Description of the task: Write out each line of the listing as it stands, without the images.

Provided information:
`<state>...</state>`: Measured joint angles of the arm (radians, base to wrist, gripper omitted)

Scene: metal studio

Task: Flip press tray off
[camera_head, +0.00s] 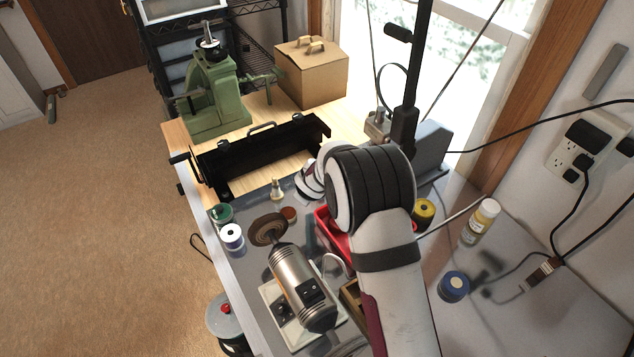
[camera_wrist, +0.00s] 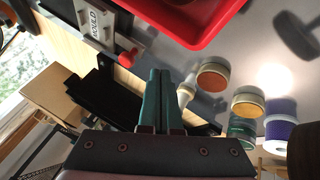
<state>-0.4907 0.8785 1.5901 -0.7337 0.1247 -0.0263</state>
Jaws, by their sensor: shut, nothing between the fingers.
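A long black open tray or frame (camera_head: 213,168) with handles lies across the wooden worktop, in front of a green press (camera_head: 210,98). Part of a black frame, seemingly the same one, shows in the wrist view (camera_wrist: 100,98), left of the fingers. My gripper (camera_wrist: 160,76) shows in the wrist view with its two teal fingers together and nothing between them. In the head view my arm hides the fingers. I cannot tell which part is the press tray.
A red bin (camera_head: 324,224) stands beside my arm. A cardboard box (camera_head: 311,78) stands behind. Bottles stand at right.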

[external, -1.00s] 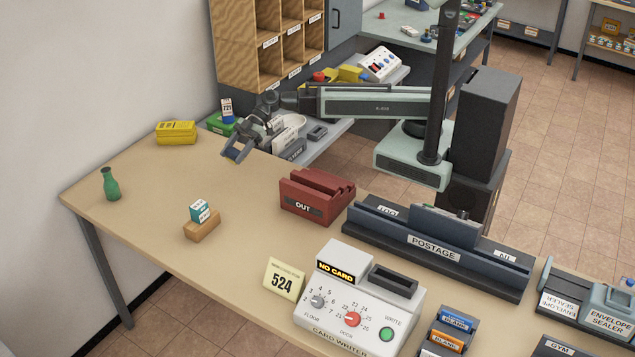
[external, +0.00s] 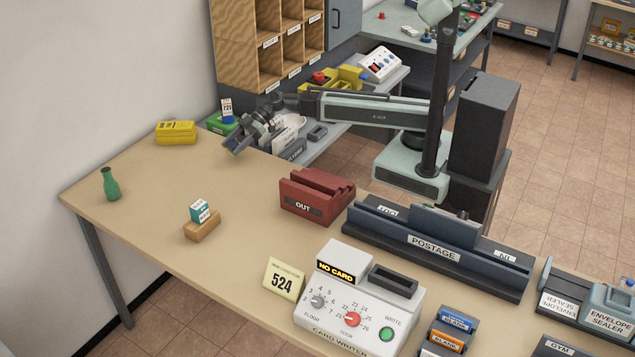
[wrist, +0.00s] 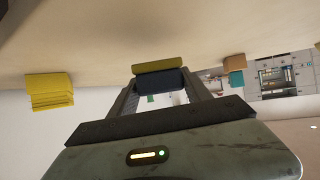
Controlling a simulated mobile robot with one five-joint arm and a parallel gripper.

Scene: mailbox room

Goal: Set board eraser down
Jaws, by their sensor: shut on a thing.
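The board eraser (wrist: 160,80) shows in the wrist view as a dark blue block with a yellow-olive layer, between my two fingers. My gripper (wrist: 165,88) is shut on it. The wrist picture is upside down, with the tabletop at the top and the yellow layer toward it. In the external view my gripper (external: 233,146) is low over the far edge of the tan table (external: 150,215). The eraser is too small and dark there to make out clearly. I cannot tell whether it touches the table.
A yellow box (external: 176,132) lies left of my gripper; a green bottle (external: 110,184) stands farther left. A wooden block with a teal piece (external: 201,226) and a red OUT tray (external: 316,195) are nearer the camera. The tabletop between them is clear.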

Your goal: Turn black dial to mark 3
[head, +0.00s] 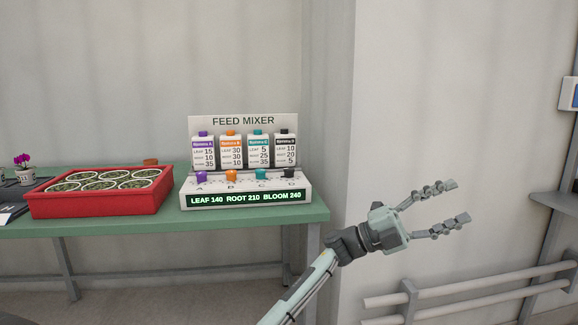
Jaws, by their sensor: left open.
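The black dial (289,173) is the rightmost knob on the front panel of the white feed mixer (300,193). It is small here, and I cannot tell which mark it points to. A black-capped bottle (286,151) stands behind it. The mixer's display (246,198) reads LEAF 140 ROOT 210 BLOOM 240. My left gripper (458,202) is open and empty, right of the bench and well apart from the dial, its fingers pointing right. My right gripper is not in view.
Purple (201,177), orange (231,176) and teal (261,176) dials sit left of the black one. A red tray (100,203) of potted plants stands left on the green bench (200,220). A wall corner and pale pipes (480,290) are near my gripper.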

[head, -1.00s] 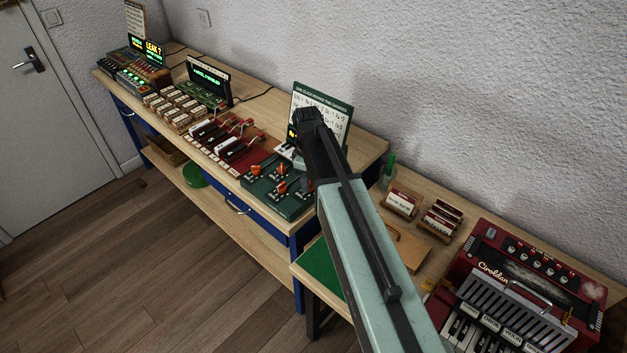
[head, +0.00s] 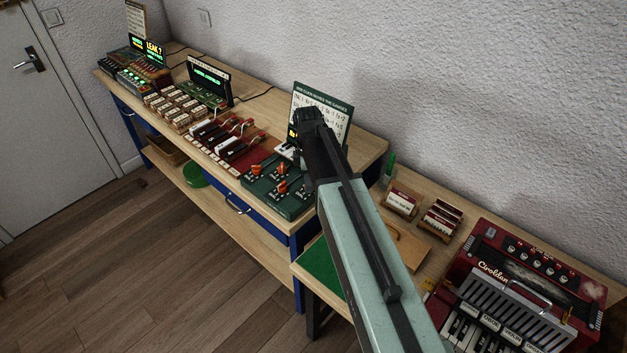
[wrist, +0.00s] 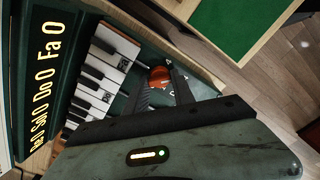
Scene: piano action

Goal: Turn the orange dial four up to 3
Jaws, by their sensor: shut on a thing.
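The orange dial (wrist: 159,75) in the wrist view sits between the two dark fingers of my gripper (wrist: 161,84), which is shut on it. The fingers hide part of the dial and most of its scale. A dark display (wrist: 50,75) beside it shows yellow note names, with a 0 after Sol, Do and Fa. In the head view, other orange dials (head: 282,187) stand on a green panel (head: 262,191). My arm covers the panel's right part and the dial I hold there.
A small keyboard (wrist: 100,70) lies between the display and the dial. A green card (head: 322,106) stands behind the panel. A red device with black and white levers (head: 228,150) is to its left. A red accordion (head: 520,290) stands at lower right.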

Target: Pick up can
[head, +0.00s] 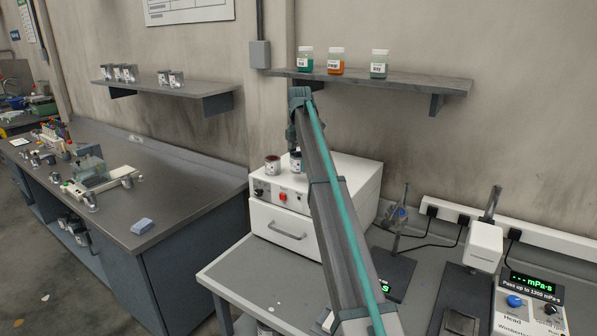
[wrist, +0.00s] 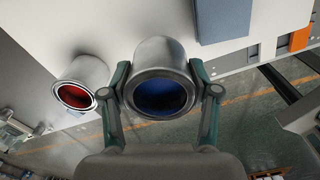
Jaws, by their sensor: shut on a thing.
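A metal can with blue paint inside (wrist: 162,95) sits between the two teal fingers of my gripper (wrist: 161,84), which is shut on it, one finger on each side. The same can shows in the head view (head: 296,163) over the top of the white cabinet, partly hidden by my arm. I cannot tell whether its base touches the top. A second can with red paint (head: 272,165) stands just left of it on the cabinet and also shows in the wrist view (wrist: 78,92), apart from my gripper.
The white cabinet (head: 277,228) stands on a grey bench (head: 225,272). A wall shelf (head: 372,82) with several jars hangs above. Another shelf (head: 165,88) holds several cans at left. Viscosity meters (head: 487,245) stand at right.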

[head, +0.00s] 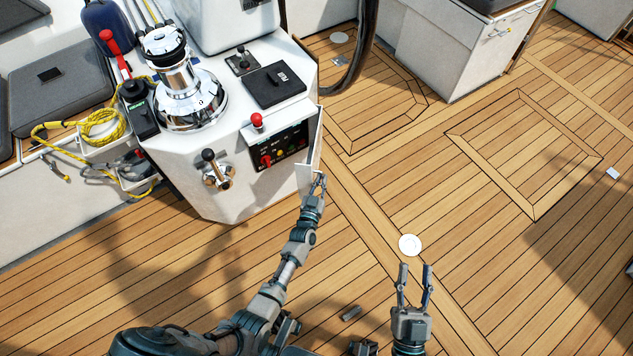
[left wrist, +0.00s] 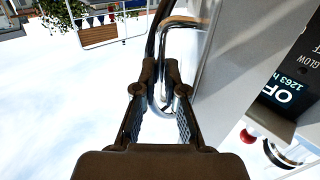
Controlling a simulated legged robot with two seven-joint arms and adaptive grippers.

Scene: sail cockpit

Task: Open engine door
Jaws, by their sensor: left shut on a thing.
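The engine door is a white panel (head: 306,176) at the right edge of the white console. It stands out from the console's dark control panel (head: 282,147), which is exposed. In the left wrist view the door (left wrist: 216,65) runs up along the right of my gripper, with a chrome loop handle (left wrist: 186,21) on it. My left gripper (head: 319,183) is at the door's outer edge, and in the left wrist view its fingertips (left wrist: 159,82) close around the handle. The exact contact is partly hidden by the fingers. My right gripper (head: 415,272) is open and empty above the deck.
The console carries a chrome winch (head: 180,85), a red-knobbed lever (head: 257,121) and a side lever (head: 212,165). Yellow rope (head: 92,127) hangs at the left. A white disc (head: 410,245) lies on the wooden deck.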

Task response:
`<state>...</state>`: Measured joint angles of the arm (radians, base to wrist, gripper omitted)

Scene: metal studio

Task: Flip press tray off
[camera_head, +0.00s] 
[camera_wrist, +0.00s] 
<state>-0.4907 0.8785 1.5901 -0.7337 0.1247 -0.0263</state>
Jaws, by their sensor: shut, nothing between the fingers.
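A long black open tray or frame (camera_head: 213,168) with handles lies across the wooden worktop, in front of a green press (camera_head: 210,98). Part of a black frame, seemingly the same one, shows in the wrist view (camera_wrist: 100,98), left of the fingers. My gripper (camera_wrist: 160,76) shows in the wrist view with its two teal fingers together and nothing between them. In the head view my arm hides the fingers. I cannot tell which part is the press tray.
A red bin (camera_head: 324,224) stands beside my arm. A cardboard box (camera_head: 311,78) stands behind. Bottles stand at right.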

[external, -1.00s] 
[external, +0.00s] 
[wrist, +0.00s] 
Controlling a simulated mobile robot with one five-joint arm and a parallel gripper.

Scene: mailbox room

Goal: Set board eraser down
Jaws, by their sensor: shut on a thing.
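The board eraser (wrist: 160,80) shows in the wrist view as a dark blue block with a yellow-olive layer, between my two fingers. My gripper (wrist: 165,88) is shut on it. The wrist picture is upside down, with the tabletop at the top and the yellow layer toward it. In the external view my gripper (external: 233,146) is low over the far edge of the tan table (external: 150,215). The eraser is too small and dark there to make out clearly. I cannot tell whether it touches the table.
A yellow box (external: 176,132) lies left of my gripper; a green bottle (external: 110,184) stands farther left. A wooden block with a teal piece (external: 201,226) and a red OUT tray (external: 316,195) are nearer the camera. The tabletop between them is clear.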

Your goal: Turn black dial to mark 3
[head, +0.00s] 
Jaws, by their sensor: left open.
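The black dial (289,173) is the rightmost knob on the front panel of the white feed mixer (300,193). It is small here, and I cannot tell which mark it points to. A black-capped bottle (286,151) stands behind it. The mixer's display (246,198) reads LEAF 140 ROOT 210 BLOOM 240. My left gripper (458,202) is open and empty, right of the bench and well apart from the dial, its fingers pointing right. My right gripper is not in view.
Purple (201,177), orange (231,176) and teal (261,176) dials sit left of the black one. A red tray (100,203) of potted plants stands left on the green bench (200,220). A wall corner and pale pipes (480,290) are near my gripper.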

[head, -1.00s] 
[head, +0.00s] 
[wrist, +0.00s] 
Scene: piano action

Goal: Turn the orange dial four up to 3
Jaws, by their sensor: shut on a thing.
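The orange dial (wrist: 159,75) in the wrist view sits between the two dark fingers of my gripper (wrist: 161,84), which is shut on it. The fingers hide part of the dial and most of its scale. A dark display (wrist: 50,75) beside it shows yellow note names, with a 0 after Sol, Do and Fa. In the head view, other orange dials (head: 282,187) stand on a green panel (head: 262,191). My arm covers the panel's right part and the dial I hold there.
A small keyboard (wrist: 100,70) lies between the display and the dial. A green card (head: 322,106) stands behind the panel. A red device with black and white levers (head: 228,150) is to its left. A red accordion (head: 520,290) stands at lower right.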

Target: Pick up can
[head, +0.00s] 
[wrist, +0.00s] 
Jaws, by their sensor: shut on a thing.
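A metal can with blue paint inside (wrist: 162,95) sits between the two teal fingers of my gripper (wrist: 161,84), which is shut on it, one finger on each side. The same can shows in the head view (head: 296,163) over the top of the white cabinet, partly hidden by my arm. I cannot tell whether its base touches the top. A second can with red paint (head: 272,165) stands just left of it on the cabinet and also shows in the wrist view (wrist: 78,92), apart from my gripper.
The white cabinet (head: 277,228) stands on a grey bench (head: 225,272). A wall shelf (head: 372,82) with several jars hangs above. Another shelf (head: 165,88) holds several cans at left. Viscosity meters (head: 487,245) stand at right.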

[head, +0.00s] 
[left wrist, +0.00s] 
Controlling a simulated legged robot with two seven-joint arms and adaptive grippers.

Scene: sail cockpit

Task: Open engine door
Jaws, by their sensor: left shut on a thing.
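The engine door is a white panel (head: 306,176) at the right edge of the white console. It stands out from the console's dark control panel (head: 282,147), which is exposed. In the left wrist view the door (left wrist: 216,65) runs up along the right of my gripper, with a chrome loop handle (left wrist: 186,21) on it. My left gripper (head: 319,183) is at the door's outer edge, and in the left wrist view its fingertips (left wrist: 159,82) close around the handle. The exact contact is partly hidden by the fingers. My right gripper (head: 415,272) is open and empty above the deck.
The console carries a chrome winch (head: 180,85), a red-knobbed lever (head: 257,121) and a side lever (head: 212,165). Yellow rope (head: 92,127) hangs at the left. A white disc (head: 410,245) lies on the wooden deck.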

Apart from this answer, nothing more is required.